En 2042, les humains ont construit quelques rares tours quasi-indestructibles, en totale autonomie. C’est dans ce fleuron technologique européen que se sont réfugiés les survivants de la pandémie due à une bactérie qui a décimé la quasi-totalité de l’humanité.
En 2072, la tour a vieilli, elle grince, hoquète. Des fonctionnalités tombent en panne faute de soins, de pièces de rechange. Cette tour est gérée par une IA nommée Newton.
Au début de ce second volet, Aatami est au volant d’un véhicule tout terrain en compagnie de la représentation humaine de Newton. Il est encore à 93 kilomètres de son but et dispose, avec son scaphandre, d’une autonomie de plus de neuf heures. Mais la nature a repris ses droits en trente ans et le chemin est semé d’obstacles.

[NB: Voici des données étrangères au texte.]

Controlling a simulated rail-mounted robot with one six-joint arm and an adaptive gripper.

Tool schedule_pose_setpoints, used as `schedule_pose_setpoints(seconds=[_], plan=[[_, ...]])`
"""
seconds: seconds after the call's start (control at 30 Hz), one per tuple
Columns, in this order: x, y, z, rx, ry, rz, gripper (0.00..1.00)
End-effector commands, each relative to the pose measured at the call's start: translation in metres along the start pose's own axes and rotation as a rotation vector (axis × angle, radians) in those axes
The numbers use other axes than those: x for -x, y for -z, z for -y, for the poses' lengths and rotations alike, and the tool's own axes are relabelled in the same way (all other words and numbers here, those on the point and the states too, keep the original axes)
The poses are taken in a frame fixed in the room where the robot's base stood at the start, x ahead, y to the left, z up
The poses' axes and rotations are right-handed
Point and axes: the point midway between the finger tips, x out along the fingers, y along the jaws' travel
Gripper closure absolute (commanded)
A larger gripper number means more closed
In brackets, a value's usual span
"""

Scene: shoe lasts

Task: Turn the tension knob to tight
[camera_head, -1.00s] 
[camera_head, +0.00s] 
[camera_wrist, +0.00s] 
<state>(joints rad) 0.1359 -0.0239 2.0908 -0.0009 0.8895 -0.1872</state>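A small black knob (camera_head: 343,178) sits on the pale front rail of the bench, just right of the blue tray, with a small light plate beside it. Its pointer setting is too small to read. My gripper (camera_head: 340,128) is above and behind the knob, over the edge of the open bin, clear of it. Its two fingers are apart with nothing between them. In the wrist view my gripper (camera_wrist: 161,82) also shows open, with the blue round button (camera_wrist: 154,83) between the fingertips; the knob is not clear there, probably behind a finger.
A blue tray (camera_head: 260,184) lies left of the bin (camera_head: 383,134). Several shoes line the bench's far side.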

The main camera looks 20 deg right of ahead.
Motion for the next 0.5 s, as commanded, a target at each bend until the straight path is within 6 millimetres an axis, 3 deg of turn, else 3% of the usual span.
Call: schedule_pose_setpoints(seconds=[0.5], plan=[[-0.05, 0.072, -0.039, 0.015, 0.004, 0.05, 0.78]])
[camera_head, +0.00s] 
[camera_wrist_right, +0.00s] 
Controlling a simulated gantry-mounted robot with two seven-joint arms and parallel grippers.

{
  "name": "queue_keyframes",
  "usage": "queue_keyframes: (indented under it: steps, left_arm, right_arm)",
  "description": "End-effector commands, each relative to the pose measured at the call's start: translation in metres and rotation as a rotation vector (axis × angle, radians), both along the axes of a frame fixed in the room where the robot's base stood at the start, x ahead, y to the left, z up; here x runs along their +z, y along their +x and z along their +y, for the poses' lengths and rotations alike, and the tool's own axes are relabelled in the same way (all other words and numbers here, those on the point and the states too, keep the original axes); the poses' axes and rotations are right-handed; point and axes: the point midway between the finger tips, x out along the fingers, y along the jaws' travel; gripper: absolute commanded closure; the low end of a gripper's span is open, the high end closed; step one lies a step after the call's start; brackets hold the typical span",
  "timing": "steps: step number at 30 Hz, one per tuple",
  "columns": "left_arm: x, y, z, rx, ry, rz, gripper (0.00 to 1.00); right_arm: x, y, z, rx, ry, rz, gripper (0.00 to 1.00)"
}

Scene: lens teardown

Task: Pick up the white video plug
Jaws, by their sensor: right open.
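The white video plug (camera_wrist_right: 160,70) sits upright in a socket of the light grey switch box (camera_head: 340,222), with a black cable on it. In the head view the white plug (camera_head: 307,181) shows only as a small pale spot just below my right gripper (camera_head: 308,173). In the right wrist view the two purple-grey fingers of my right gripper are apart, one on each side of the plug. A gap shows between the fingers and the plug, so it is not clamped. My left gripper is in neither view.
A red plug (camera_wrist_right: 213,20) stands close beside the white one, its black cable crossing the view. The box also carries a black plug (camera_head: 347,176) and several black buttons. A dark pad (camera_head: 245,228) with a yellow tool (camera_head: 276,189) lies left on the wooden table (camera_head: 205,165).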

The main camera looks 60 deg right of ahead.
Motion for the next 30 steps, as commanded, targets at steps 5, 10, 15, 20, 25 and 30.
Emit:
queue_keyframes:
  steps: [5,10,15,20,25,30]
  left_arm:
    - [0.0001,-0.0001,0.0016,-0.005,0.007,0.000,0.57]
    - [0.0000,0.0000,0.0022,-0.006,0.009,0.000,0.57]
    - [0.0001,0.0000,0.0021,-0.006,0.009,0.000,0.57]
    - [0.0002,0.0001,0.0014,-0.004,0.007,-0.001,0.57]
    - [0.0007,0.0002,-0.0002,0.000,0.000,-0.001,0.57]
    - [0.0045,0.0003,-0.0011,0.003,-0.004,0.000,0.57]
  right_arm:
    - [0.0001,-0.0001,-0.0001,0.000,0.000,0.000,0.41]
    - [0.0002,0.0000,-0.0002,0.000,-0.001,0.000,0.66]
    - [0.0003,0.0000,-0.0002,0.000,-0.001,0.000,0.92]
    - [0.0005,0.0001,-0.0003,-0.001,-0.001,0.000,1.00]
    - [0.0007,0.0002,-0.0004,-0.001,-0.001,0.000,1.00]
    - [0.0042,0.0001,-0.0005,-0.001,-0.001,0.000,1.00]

Dix jours auparavant, une explosion a détruit la serre, faisant de nombreux dégâts et remettant en cause l’autonomie alimentaire. Lors de l’explosion, il n’y avait que des Intras et ceux-ci suspectent les Anciens d’être responsables. Le malaise s’accentue.
Les rapports entre les générations sont de plus en plus conflictuels. C’est une des raisons qui ont poussé Aatami à tenter cette expédition, la même menée par son père treize ans auparavant, rejoindre une autre tour. Son père n’est jamais revenu…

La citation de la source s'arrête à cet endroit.